IN Family Farmers Join New Agriculture Council with HSUS

May 2, 2014
By
James Benham joined the new Indiana Agricultural Council with HSUS. Photo Courtesy of James Benham.

James Benham joined the new Indiana Agricultural Council with HSUS. Photo Courtesy of James Benham.

Indiana is the seventh state to join forces with the Humane Society of the United States (HSUS) to form an agricultural council, designed to bring local farmers together with the Society to provide guidance and help foster better practices.

James Benham, president of the Indiana Farmers Union, has been a farmer in Versailles for the past 40 years.

He joined the newly formed council because he says rural family farmers have very little representation at the state level – and a lot of people who are making the rules don’t have agricultural experience.

He says education is key to bridging the gaps.

“Trying to convey what goes on on a farm and actually what goes on in an urban setting to both sides,” he adds. “And you know, without that communication nothing ever gets done and at the end of the day, nobody wins.

“So my job, I think, is to basically just be a voice for both sides.”

According to the society, its mission with the state agricultural councils is to receive assistance from local farmers and provide a place where family farmers can gain assistance with marketing opportunities – so the society can highlight farmers who are good stewards for the animals as well as the environment.

Other states include Colorado, North Carolina, Iowa, Ohio, Nebraska and Missouri.

Benham says there have been many changes in farming over the last few decades.

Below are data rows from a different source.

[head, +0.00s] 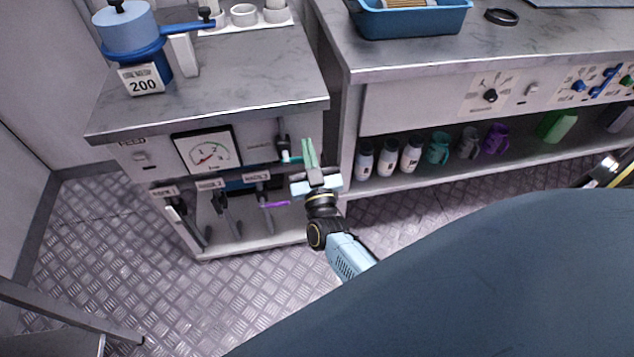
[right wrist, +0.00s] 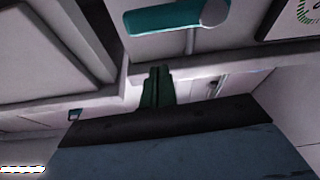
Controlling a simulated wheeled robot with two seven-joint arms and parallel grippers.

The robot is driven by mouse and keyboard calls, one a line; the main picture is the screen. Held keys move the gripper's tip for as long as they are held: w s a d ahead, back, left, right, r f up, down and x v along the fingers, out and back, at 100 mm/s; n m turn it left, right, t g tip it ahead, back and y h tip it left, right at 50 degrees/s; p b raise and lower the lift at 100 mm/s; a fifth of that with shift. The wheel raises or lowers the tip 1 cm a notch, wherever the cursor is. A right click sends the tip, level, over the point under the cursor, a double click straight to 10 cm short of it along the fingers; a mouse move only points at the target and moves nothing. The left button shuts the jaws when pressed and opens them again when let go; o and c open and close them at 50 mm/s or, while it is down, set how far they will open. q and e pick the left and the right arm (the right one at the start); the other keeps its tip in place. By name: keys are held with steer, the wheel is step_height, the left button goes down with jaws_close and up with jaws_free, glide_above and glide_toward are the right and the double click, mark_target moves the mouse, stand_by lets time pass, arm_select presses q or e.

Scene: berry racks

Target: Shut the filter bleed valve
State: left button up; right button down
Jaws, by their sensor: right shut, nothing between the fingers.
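A small valve with a teal lever (head: 291,159) is on the front panel of the left cabinet, right of the pressure gauge. The label beside it is too small to read, so I cannot confirm it is the filter bleed valve. A teal handle (right wrist: 165,18) lies roughly level across the top of the right wrist view, with a grey round end at its right. My right gripper (head: 308,147) is shut and empty, just right of the lever; I cannot tell whether it touches. Its closed fingers (right wrist: 158,85) point toward the handle. My left gripper is not in view.
Below hang labelled rack valves, one with a purple handle (head: 275,204). The left worktop (head: 250,70) overhangs the panel. The right bench's shelf (head: 395,180) holds bottles and mugs. Patterned metal floor (head: 265,270) is open in front.

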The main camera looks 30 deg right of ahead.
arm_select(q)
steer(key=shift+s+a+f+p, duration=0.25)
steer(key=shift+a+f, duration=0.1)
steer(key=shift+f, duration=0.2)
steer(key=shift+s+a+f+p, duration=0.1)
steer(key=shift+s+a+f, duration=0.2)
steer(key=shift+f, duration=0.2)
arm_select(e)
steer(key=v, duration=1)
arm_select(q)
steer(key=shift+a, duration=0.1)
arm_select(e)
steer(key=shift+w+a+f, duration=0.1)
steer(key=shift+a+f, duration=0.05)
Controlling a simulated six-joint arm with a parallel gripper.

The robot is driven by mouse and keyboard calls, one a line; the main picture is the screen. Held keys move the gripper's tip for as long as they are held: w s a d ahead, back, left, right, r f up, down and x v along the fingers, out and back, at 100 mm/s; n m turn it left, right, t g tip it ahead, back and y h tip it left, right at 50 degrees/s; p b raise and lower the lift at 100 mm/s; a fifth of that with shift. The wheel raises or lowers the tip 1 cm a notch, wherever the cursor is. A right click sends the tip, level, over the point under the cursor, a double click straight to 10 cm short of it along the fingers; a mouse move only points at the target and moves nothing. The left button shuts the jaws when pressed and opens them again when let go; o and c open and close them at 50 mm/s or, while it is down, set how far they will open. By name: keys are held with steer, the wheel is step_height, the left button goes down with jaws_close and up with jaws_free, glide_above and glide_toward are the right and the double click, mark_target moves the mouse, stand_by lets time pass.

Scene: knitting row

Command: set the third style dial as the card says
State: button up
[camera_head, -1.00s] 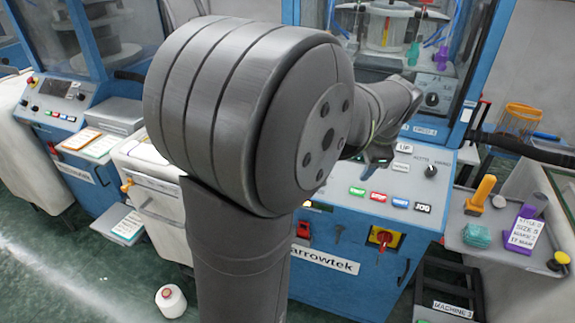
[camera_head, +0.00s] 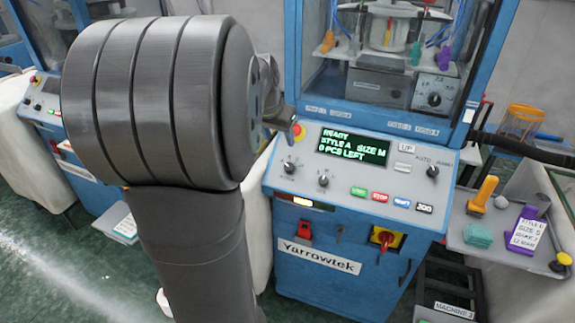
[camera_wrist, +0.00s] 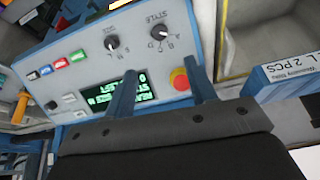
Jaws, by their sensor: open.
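The style dial (camera_head: 290,166) is a small dark knob at the left of the blue machine's sloping panel. In the wrist view the style dial (camera_wrist: 158,33) has letters A to D around it; its exact pointer setting is too small to tell. The display (camera_head: 352,146) reads READY, STYLE A, SIZE M, 0 PCS LEFT. A white card (camera_head: 525,234) on a purple holder at right shows SIZE S; its style letter is unclear. My gripper (camera_wrist: 163,70) is open and empty, beyond the panel's upper left edge in the head view, apart from the dial.
The size dial (camera_wrist: 112,42) is beside the style dial. A red stop button (camera_wrist: 180,80) on yellow is close by my fingers. Coloured buttons (camera_head: 380,196) line the panel's front. Another card (camera_wrist: 285,75), reading L 2 PCS, shows at the wrist view's right. The glass cabinet (camera_head: 385,60) rises behind.

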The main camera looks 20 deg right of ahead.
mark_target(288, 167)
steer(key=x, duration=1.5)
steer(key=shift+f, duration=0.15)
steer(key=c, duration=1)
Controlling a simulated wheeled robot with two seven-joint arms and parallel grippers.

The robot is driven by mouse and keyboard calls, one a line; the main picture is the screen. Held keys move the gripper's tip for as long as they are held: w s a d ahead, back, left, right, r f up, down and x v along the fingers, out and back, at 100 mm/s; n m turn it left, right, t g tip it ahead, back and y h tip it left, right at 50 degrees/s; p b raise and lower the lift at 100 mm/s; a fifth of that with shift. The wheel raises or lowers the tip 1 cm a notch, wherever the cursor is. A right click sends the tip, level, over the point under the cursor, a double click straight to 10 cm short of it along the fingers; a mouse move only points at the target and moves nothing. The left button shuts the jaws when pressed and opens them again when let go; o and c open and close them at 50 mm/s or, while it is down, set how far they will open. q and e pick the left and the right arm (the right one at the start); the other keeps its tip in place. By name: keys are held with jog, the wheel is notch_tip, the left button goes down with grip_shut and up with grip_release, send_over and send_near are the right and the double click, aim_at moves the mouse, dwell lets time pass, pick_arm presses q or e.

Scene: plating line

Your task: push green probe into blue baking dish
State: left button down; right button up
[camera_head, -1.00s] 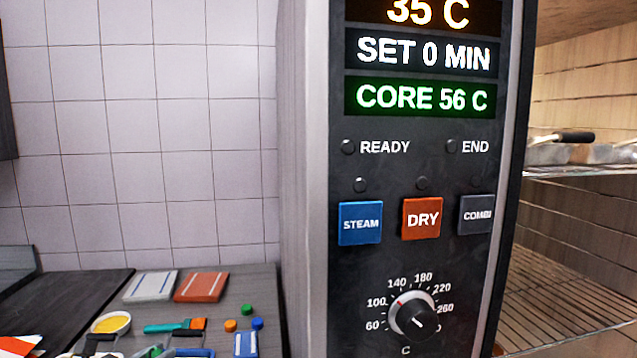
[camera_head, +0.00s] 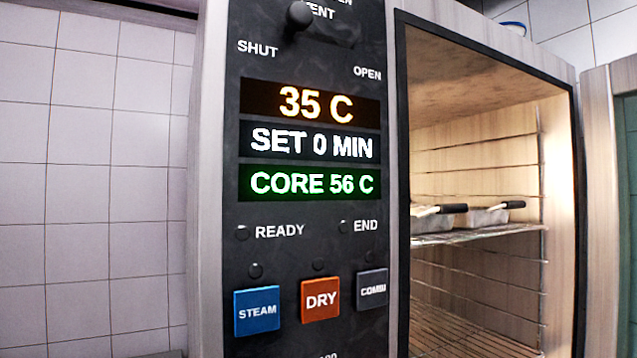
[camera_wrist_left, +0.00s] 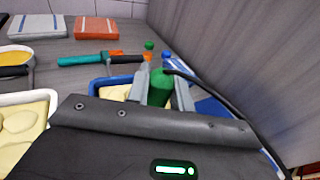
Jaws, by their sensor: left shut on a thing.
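In the left wrist view my left gripper (camera_wrist_left: 162,94) is shut on the green probe (camera_wrist_left: 160,86), whose thick green handle shows between the two grey fingers. A black cable runs from near its top towards the lower right. The probe's tip is hidden behind the gripper body. The blue baking dish (camera_wrist_left: 93,86), with pale food inside, lies just beyond and beside the fingers, partly covered by them. I cannot tell whether the probe touches the food. No gripper, probe or baking dish shows in the head view, and my right gripper is in neither view.
The oven panel (camera_head: 318,213) reads core 56 C. Its open chamber (camera_head: 480,260) holds pans (camera_head: 487,216) on a rack. In the wrist view, a white dish (camera_wrist_left: 47,96) of pale food stands left, with a teal-handled tool (camera_wrist_left: 85,60) and boards (camera_wrist_left: 96,27) behind. A grey wall rises at right.

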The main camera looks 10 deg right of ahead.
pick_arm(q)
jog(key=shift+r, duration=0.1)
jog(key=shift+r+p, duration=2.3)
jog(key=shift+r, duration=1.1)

With a push for cheap food, many family farmers are being priced out of business with large commercial operations taking their place.

He says the general public has a very different perception of what is really going on with food in this country.

He cites many commercials for big companies that show small family farmers.

“Then when reality hits and they go down the interstate and you see a feed lot that’s three miles long,” he says. “What the heck’s happened to us?

“So, those kind of things need to be discussed and talked about and why we’ve gotten where we’ve gotten.”

The environmental impacts from feedlots have been well documented and vary from state to state.

Joe Maxwell, a hog farmer and vice president of outreach for the Humane Society of the United States, says between 1997 and 2002, Indiana lost almost 10 percent of its family farmers and since 1978, the U.S. lost 1 million family farmers.

He says his group hopes to expand the state councils to include ranchers and farmers in about 20 to 25 states.